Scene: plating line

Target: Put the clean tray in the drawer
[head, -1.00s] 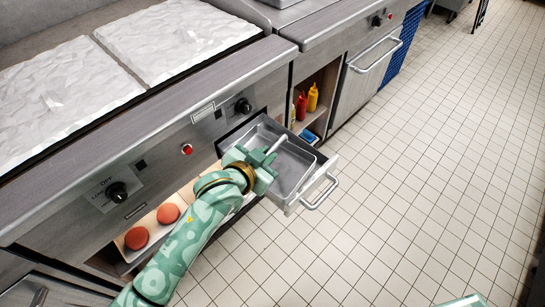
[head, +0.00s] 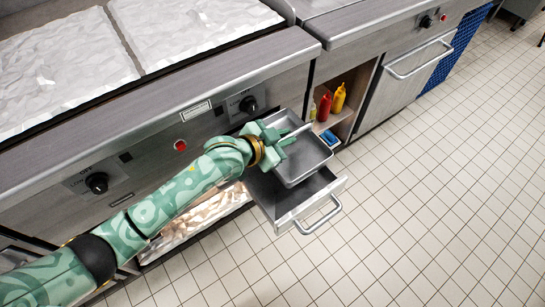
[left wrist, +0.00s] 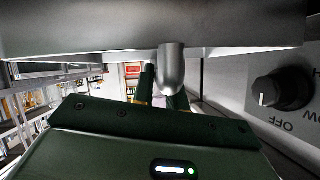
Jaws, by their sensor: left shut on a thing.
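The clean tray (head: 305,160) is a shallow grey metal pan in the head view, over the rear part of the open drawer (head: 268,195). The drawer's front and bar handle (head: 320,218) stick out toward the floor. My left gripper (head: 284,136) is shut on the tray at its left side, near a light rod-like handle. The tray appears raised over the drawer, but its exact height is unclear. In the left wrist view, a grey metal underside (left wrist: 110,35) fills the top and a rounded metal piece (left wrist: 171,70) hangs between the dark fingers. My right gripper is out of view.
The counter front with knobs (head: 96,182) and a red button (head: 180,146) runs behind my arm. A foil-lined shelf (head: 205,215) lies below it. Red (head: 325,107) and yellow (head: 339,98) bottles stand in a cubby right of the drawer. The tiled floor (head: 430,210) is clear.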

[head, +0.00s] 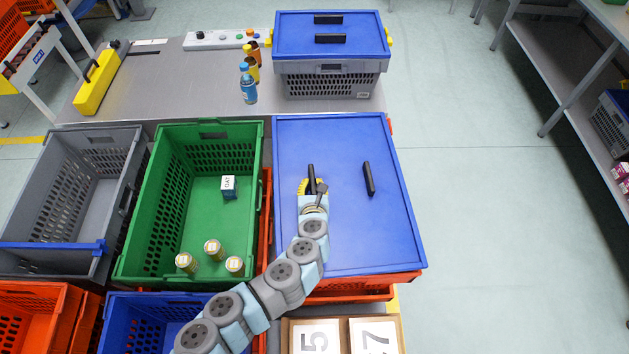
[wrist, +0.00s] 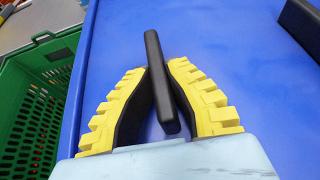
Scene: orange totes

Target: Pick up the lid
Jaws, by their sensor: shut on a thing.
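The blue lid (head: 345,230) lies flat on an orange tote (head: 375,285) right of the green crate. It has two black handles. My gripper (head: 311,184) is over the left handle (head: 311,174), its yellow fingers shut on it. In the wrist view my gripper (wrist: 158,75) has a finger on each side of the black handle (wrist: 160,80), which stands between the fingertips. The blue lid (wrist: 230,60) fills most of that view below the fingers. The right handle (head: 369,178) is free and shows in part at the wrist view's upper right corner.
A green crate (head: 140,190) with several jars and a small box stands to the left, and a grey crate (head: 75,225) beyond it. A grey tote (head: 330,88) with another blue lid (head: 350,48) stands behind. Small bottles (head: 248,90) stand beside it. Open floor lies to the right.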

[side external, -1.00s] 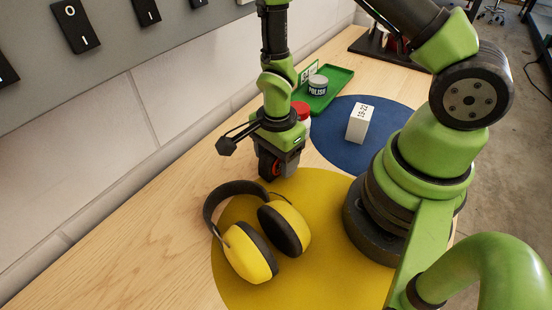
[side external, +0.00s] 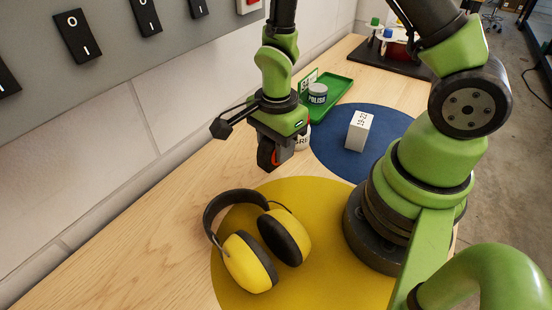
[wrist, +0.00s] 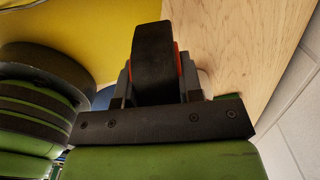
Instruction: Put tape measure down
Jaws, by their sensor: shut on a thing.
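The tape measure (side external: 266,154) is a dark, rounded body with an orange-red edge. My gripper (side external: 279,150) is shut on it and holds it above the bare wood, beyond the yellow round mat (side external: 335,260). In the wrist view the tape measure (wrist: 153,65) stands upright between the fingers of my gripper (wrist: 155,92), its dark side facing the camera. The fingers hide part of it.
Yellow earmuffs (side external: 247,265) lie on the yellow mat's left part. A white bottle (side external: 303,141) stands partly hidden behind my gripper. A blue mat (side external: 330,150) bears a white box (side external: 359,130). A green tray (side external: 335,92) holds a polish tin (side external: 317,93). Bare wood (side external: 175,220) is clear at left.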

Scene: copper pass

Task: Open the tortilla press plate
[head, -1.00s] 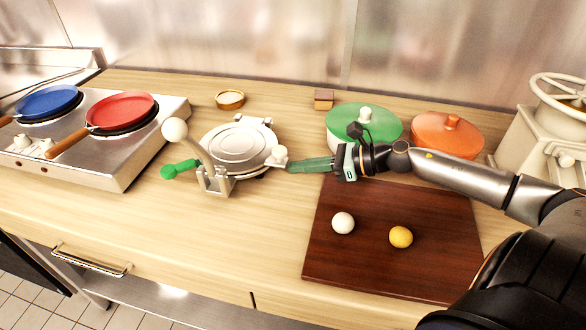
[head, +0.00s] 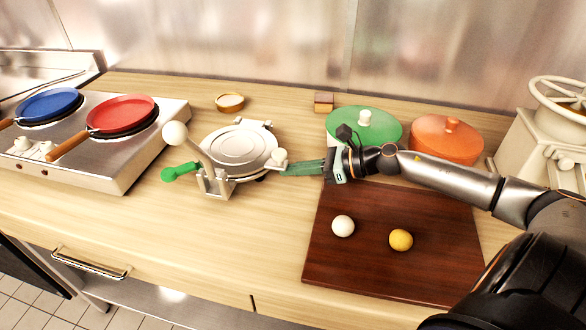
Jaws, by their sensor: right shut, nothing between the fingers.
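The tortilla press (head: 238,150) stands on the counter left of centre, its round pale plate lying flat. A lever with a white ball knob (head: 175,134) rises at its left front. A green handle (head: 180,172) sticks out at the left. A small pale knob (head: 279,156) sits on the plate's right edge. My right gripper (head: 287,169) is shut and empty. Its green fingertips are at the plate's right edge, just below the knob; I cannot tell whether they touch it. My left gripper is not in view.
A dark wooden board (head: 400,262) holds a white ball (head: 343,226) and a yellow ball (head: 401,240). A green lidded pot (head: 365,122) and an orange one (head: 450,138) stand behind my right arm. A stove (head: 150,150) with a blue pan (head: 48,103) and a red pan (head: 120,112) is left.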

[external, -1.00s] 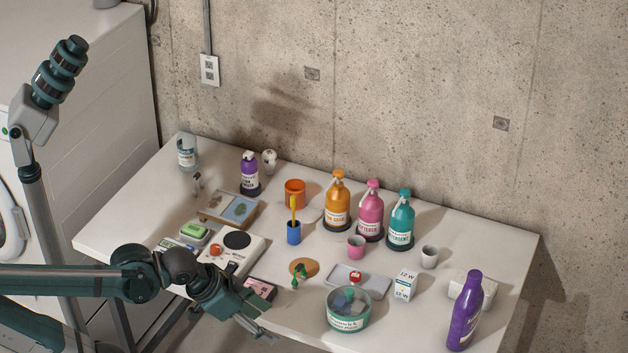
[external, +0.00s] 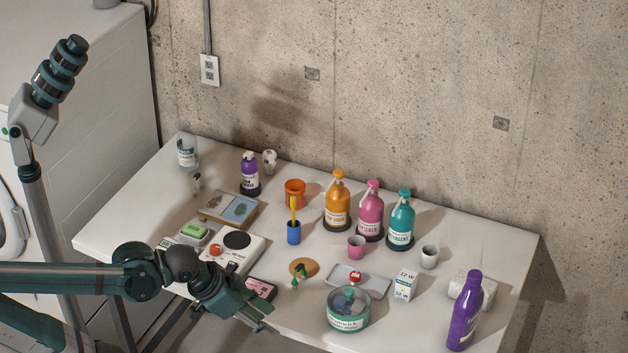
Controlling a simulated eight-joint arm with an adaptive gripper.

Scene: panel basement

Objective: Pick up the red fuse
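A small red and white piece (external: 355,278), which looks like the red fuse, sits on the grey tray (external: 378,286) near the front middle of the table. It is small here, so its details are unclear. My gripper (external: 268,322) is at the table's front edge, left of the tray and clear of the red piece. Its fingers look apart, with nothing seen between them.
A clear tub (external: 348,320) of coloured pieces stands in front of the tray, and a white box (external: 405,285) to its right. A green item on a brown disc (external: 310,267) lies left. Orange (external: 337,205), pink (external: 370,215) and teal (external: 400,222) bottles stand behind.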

***

# What is needed
In the records above, collect each line with "Scene".

# Written answer
Scene: plating line
Scene: orange totes
Scene: copper pass
Scene: panel basement

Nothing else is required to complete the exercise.